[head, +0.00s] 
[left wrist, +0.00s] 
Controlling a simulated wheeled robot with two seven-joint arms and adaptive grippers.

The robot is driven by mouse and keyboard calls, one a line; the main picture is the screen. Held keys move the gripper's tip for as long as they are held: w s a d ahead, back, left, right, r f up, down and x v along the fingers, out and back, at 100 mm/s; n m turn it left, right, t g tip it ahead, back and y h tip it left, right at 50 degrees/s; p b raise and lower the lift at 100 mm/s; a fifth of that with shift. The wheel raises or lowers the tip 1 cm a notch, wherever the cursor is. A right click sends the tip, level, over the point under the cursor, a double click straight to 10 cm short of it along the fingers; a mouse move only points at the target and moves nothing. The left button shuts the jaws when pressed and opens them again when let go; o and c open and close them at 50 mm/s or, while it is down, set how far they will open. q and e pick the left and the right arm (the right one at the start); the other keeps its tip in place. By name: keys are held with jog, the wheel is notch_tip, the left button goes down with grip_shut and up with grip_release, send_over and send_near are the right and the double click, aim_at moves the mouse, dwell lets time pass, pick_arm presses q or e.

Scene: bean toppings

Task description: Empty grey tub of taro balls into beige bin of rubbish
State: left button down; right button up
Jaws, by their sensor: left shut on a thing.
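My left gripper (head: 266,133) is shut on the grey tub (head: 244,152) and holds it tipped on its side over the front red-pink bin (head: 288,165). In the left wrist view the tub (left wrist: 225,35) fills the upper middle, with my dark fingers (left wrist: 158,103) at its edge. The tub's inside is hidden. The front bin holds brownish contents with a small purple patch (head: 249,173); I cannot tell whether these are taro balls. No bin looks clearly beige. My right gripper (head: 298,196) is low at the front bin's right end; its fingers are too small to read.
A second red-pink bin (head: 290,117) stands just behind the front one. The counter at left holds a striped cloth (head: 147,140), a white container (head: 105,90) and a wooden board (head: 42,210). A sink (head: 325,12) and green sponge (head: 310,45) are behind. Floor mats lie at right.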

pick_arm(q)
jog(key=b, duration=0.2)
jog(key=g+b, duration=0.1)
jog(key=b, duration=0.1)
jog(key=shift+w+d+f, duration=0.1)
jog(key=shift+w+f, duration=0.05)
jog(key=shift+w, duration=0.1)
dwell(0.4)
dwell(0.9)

---

◆ Your goal
Give the lines again, exactly as they stand, from the beginning of the data through the line with "Controlling a simulated".

◆ Response to this exercise
[head, +0.00s] 
[left wrist, +0.00s] 
Controlling a simulated wheeled robot with two seven-joint arms and adaptive grippers.

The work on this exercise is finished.